Turkey will mass produce its indigenous light attack and fighter-jet trainer aircraft, the Hürjet, Ankara’s Defense Industry Executive Committee revealed this week.
The announcement came after the body held a meeting with President Recep Tayyip Erdogan on Wednesday.
Turkey plans to export the Hürjet, which is a jet engine modification of the propeller-driven TAI Hurkus, following the success of Ankara’s armed drone sales abroad.
The new aircraft, scheduled to fly in 2023, was designed to train Turkish pilots to fly fifth-generation fighter jets such as the F-35.
Turkey’s expulsion by the US from the F-35 Joint Strike Fighter program, however, led Erdogan’s government to plan to produce its own fifth-generation fighter.
Erdogan promised last week that the defense industry would unveil an indigenous Turkish fifth-generation fighter by next year.
The TF-X concept plane closely resembles the F-35 in appearance. Erdogan said the aircraft will first take to the skies in 2025 and will be put into service in the Turkish Air Force by 2029.
Erdogan has increasingly pushed Turkey’s defense industry towards independence from foreign suppliers since Ankara was expelled from the F-35 program in 2019 over its purchase of Russia’s S-400 missile defense system.

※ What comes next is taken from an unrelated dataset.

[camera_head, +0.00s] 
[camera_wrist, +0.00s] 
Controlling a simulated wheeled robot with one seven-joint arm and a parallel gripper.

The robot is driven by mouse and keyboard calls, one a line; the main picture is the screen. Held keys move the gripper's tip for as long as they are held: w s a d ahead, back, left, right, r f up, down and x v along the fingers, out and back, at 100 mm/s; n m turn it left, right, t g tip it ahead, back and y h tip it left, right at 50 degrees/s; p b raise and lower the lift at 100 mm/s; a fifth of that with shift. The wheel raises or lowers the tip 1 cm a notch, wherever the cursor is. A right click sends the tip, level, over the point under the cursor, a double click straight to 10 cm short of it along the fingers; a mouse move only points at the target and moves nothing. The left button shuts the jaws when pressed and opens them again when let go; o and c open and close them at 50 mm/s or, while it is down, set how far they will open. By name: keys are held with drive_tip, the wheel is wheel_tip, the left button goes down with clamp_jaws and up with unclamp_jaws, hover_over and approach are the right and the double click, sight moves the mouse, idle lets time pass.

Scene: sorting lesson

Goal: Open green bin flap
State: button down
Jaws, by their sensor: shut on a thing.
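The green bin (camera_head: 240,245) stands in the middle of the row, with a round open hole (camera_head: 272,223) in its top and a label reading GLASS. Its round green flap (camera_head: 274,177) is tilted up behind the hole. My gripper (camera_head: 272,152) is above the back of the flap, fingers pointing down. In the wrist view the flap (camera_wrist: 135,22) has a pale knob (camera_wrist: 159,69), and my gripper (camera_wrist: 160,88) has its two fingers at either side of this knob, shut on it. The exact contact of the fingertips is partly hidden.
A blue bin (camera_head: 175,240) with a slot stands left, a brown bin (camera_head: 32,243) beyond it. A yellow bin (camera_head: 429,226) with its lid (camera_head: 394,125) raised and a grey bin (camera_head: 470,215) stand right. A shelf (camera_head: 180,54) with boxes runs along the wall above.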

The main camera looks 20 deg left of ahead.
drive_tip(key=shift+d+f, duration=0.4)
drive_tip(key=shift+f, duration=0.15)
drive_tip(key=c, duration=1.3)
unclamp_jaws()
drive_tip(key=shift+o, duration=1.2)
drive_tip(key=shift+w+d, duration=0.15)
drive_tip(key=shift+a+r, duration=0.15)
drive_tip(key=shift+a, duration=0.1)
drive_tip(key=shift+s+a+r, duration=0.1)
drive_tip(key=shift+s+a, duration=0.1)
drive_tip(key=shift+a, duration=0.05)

Also in 2019, Germany’s Rheinmetall cancelled plans to jointly produce Turkey’s Altay tank.
Erdogan on Friday emphasized Turkey’s drive towards a self-sustaining defense industry at a ceremony marking the launch of the country’s first intelligence-gathering naval ship, the TCG Ufuk.
“We are no longer seeking direct acquisition of systems from abroad,” Erdogan said.
The Turkish president boasted in October of plans to expand defense cooperation with Russia to build ships, submarines, aircraft engines and rocket-launch platforms.